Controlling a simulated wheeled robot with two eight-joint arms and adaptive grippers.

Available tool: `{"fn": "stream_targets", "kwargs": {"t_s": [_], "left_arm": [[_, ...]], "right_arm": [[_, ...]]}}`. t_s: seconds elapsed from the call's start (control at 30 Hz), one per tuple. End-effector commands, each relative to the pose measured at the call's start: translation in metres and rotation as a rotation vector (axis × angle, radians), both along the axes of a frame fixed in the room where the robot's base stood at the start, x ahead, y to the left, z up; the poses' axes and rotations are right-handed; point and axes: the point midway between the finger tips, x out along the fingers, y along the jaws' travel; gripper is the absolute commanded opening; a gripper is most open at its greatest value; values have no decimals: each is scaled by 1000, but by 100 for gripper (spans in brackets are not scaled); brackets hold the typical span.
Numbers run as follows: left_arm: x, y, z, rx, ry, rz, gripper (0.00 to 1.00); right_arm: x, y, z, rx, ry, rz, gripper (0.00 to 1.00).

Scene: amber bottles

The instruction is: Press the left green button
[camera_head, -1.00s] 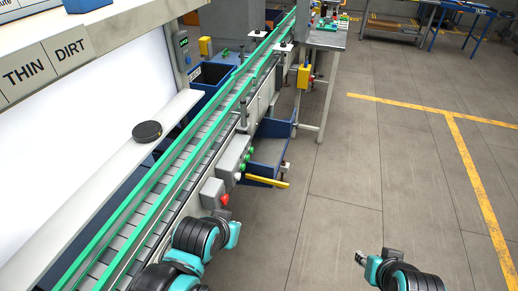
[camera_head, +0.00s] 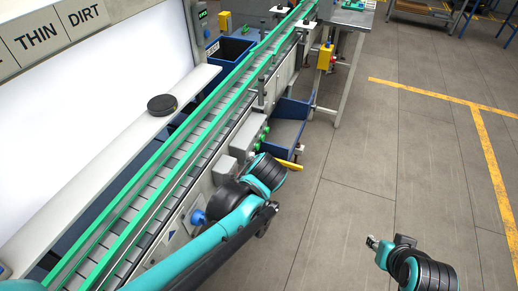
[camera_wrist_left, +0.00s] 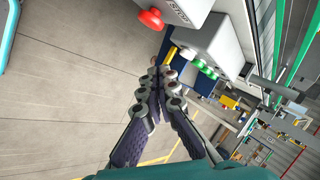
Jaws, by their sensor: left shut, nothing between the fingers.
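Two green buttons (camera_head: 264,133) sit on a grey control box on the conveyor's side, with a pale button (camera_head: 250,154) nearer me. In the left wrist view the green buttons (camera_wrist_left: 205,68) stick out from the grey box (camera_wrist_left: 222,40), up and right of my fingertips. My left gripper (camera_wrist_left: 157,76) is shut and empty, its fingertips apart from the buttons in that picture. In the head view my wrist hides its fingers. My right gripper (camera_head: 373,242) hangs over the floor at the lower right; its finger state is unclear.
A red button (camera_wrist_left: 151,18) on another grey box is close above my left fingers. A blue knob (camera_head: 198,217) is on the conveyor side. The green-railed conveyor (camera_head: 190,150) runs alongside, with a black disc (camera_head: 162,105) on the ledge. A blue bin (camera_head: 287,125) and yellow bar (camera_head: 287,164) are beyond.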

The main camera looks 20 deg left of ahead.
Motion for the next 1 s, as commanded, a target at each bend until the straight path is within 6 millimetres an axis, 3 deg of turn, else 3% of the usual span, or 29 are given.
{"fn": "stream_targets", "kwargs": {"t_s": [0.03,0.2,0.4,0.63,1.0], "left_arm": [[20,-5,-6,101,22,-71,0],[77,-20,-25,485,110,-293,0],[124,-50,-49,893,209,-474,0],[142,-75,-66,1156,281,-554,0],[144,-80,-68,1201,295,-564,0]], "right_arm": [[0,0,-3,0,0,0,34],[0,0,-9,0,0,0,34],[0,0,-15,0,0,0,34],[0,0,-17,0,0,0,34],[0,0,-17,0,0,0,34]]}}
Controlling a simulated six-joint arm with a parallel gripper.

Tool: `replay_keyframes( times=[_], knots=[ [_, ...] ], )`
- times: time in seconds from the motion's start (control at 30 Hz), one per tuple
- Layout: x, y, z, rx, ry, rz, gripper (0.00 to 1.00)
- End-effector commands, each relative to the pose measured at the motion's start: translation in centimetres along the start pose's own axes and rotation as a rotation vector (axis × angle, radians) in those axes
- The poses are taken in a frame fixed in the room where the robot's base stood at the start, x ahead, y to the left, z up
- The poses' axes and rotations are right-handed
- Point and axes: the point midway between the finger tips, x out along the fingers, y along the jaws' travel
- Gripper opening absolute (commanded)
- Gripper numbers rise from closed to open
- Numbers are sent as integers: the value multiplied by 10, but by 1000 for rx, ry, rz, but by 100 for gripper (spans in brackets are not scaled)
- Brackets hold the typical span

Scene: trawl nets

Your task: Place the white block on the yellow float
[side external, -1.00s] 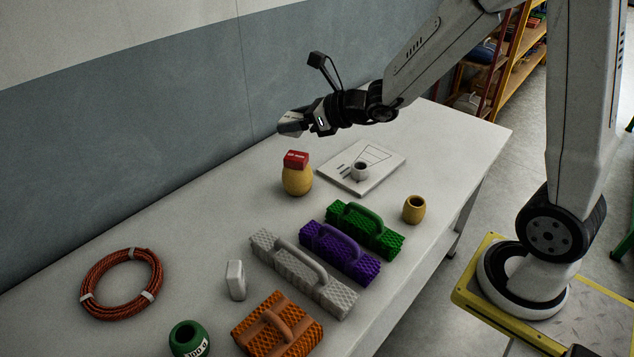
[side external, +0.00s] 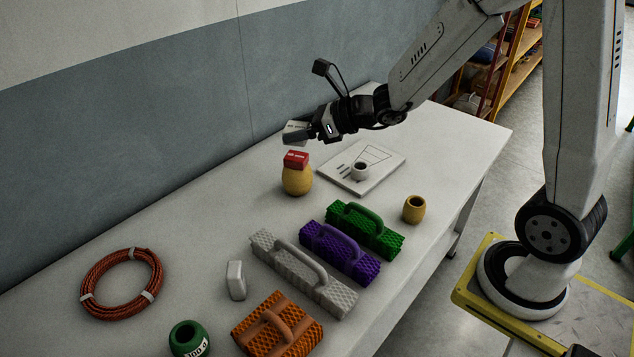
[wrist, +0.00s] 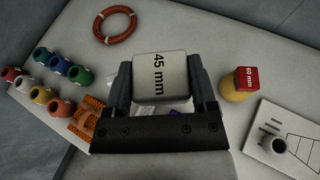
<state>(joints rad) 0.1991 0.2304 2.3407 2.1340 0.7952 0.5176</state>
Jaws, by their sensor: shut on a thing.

- **WHAT TO PRODUCE**
Check each line of the entries for the string "simulated". Copy the lines that have it.

- **OUTPUT FOR THIS EXERCISE**
Controlling a simulated wheeled robot with two eight-joint arms and adaptive grippers.
Controlling a simulated six-joint arm with a parallel gripper.

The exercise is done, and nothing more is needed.